The award-winning HyBird design from the University of Stuttgart’s team of students – led by Florian Will, Jonathan Stober, Felix Ladwein, Jonas Mangold and Michael Lang – is a versatile all-rounder. It enables environment-friendly connections to remote areas at a time when increasing demands are being placed on air transport against the background of climate change. Nine passengers or, when seats are folded and stored away, one tonne of cargo can fit into the aircraft, which stands out due to its unusual V-shaped tail unit and the four large, efficiently-positioned propellers on the wing and tail tips. A Coandă high-lift system with active circulation control, as well as an additional electrical boost from batteries, enable a short take-off. In flight, two gas turbines supply the propellers and on-board systems of the hybrid aircraft with power. One turbine can be turned off during cruise flight, making the operation particularly efficient and low emission. HyBird can take off, fly and land autonomously for cargo transport, while the GPS, Radar and Lidar provide information about its surroundings. When transporting passengers, the pilot is supported by these systems. On the ground, the aircraft taxies silently, using electric landing gear motors. All the technologies have been selected in such a way that rapid market entry could be possible by 2025.

Team member Michael Lang said: “This was a chance of a lifetime for us to realise our creativity in the field of aircraft design. We hope that aeronautics will benefit from such concepts in the future and thus become more environmentally friendly.”

In NASA’s part of the competition, the team from the University of California, Davis, impressed with the BW-1 ‘Big Skipper’ design. The efficient, twin-turboprop aircraft has custom-designed, low-noise propellers, and wings with an optimised laminar flow design for increased cruise efficiency. Lightweight composite materials further increase the efficiency of the aircraft, which is also equipped with autonomous flight systems. What sets the BW-1 ‘Big Skipper’ apart is its capability to more than halve the usual take-off and landing distances and reduce fuel consumption by a third.

NASA/DLR Design Challenge 2018/2019 overview

This year the students once again had to meet the demanding requirements of the jury with regard to the performance of their designs. Their aircraft configurations had to be capable of using very short runways, while also having an acceptable cruising speed. New technologies from a wide range of disciplines had to be integrated into the designs, including an examination of concepts that would enable changes from passenger to freight transport to be made at short notice. They also considered whether a combination of passenger flights with pilots and automated, unmanned freight flights might increase the appeal of such aircraft for airlines.

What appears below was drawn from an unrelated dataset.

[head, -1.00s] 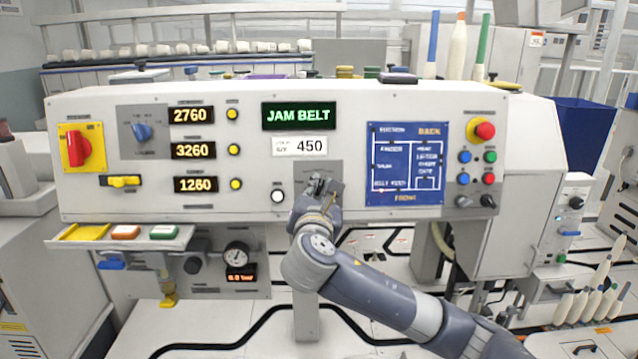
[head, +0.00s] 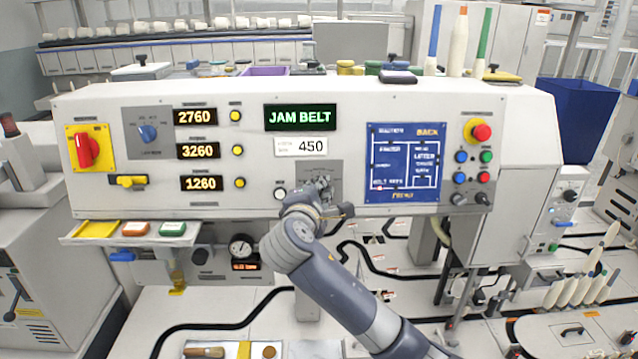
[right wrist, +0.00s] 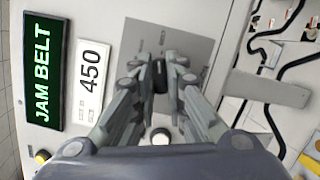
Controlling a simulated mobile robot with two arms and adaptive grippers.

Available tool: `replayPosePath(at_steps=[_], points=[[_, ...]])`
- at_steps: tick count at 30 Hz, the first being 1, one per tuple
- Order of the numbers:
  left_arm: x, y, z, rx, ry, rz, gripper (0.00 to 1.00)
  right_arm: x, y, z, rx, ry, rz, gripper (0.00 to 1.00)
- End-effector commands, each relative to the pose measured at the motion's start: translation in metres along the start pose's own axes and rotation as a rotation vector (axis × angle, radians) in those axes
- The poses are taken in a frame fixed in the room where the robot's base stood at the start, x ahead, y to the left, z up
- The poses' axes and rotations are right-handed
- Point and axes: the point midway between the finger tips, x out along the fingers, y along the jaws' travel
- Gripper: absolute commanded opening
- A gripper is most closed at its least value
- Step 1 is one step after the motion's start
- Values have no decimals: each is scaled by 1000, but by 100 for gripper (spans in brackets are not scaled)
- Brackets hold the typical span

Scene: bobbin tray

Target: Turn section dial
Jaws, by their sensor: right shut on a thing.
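The section dial (right wrist: 160,75) is a small black knob on a grey square plate (right wrist: 185,45) in the right wrist view. My right gripper (right wrist: 161,72) is shut on the dial, one finger on each side. In the head view the gripper (head: 322,184) is at the grey plate (head: 334,168) under the "450" label, and it hides most of the dial. The green display (head: 300,117) reads "JAM BELT". My left gripper is not in view.
A white push button (head: 280,194) is just left of the gripper; it also shows in the wrist view (right wrist: 160,137). The blue map panel (head: 406,162) is to the right. A blue knob (head: 148,133) and red switch (head: 86,147) are at the left.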

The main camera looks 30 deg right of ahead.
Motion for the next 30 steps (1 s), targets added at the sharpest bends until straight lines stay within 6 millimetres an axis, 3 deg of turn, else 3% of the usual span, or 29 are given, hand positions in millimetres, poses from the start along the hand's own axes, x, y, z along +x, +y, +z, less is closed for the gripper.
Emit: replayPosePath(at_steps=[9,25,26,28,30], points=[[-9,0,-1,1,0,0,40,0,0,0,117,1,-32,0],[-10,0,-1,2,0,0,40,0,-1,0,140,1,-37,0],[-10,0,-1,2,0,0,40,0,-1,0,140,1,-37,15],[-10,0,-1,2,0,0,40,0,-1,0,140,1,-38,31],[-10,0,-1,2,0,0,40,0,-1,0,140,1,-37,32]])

Five teams consisting of around 40 students submitted innovative designs. The kick-off meeting took place in April 2019 at the DLR site in Braunschweig. This included an introduction to the task and a tour of the site. The German expert jury, which included the directors of various aviation-related DLR institutes, announced the winning team after the closing presentations in August 2019 at ZAL (Center of Applied Aeronautical Research) in Hamburg. The winners travelled to visit NASA in September 2019, where they presented their design alongside that of the winning US team as part of a symposium of aeronautics experts.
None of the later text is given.